THE PROBLEM :: Reproduce the material exactly, omitting nothing.

MATERIAL PROVIDED ::
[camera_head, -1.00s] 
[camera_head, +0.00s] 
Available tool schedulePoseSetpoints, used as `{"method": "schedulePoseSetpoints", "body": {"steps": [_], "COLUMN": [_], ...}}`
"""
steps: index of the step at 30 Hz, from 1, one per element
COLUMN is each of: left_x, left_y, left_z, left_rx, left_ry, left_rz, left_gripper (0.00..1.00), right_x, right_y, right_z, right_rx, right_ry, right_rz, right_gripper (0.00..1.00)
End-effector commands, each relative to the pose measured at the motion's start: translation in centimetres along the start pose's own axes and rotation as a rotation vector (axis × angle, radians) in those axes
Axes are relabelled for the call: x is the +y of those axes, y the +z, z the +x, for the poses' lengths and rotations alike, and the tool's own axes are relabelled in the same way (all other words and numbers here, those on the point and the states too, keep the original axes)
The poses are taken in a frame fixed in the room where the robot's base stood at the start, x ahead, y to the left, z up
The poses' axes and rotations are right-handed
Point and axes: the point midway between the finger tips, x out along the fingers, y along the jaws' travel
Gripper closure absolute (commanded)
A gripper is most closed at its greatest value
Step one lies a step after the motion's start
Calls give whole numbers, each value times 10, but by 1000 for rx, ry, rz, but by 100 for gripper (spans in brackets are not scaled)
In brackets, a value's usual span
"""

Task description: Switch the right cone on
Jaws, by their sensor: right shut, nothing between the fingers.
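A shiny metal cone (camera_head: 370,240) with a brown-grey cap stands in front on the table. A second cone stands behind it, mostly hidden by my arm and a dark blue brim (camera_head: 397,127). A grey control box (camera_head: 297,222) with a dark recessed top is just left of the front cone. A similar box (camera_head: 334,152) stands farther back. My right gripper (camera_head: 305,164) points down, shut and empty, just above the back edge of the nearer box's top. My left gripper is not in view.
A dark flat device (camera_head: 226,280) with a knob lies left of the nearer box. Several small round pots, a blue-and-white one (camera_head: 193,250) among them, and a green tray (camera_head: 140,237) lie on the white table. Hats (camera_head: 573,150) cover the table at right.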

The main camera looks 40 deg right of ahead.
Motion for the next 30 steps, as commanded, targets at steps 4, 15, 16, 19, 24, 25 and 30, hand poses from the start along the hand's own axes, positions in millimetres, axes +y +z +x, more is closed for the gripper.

THE REPLY ::
[camera_head, -1.00s] 
[camera_head, +0.00s] 
Available tool schedulePoseSetpoints, used as `{"method": "schedulePoseSetpoints", "body": {"steps": [_], "COLUMN": [_], ...}}`
"""
steps: index of the step at 30 Hz, from 1, one per element
COLUMN is each of: left_x, left_y, left_z, left_rx, left_ry, left_rz, left_gripper (0.00..1.00), right_x, right_y, right_z, right_rx, right_ry, right_rz, right_gripper (0.00..1.00)
End-effector commands, each relative to the pose measured at the motion's start: translation in centimetres along the start pose's own axes and rotation as a rotation vector (axis × angle, radians) in those axes
Axes are relabelled for the call: x is the +y of those axes, y the +z, z the +x, for the poses' lengths and rotations alike, and the tool's own axes are relabelled in the same way (all other words and numbers here, those on the point and the states too, keep the original axes)
The poses are taken in a frame fixed in the room where the robot's base stood at the start, x ahead, y to the left, z up
The poses' axes and rotations are right-handed
Point and axes: the point midway between the finger tips, x out along the fingers, y along the jaws' travel
Gripper closure absolute (commanded)
A gripper is most closed at its greatest value
Step one lies a step after the motion's start
Calls give whole numbers, each value times 10, but by 1000 for rx, ry, rz, but by 100 for gripper (spans in brackets are not scaled)
In brackets, a value's usual span
"""

Task description: Switch the right cone on
Jaws, by their sensor: right shut, nothing between the fingers.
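A shiny metal cone (camera_head: 370,240) with a brown-grey cap stands in front on the table. A second cone stands behind it, mostly hidden by my arm and a dark blue brim (camera_head: 397,127). A grey control box (camera_head: 297,222) with a dark recessed top is just left of the front cone. A similar box (camera_head: 334,152) stands farther back. My right gripper (camera_head: 305,164) points down, shut and empty, just above the back edge of the nearer box's top. My left gripper is not in view.
A dark flat device (camera_head: 226,280) with a knob lies left of the nearer box. Several small round pots, a blue-and-white one (camera_head: 193,250) among them, and a green tray (camera_head: 140,237) lie on the white table. Hats (camera_head: 573,150) cover the table at right.

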The main camera looks 40 deg right of ahead.
Motion for the next 30 steps, as commanded, targets at steps 4, 15, 16, 19, 24, 25 and 30, hand poses from the start along the hand's own axes, positions in millimetres, axes +y +z +x, more is closed for the gripper.

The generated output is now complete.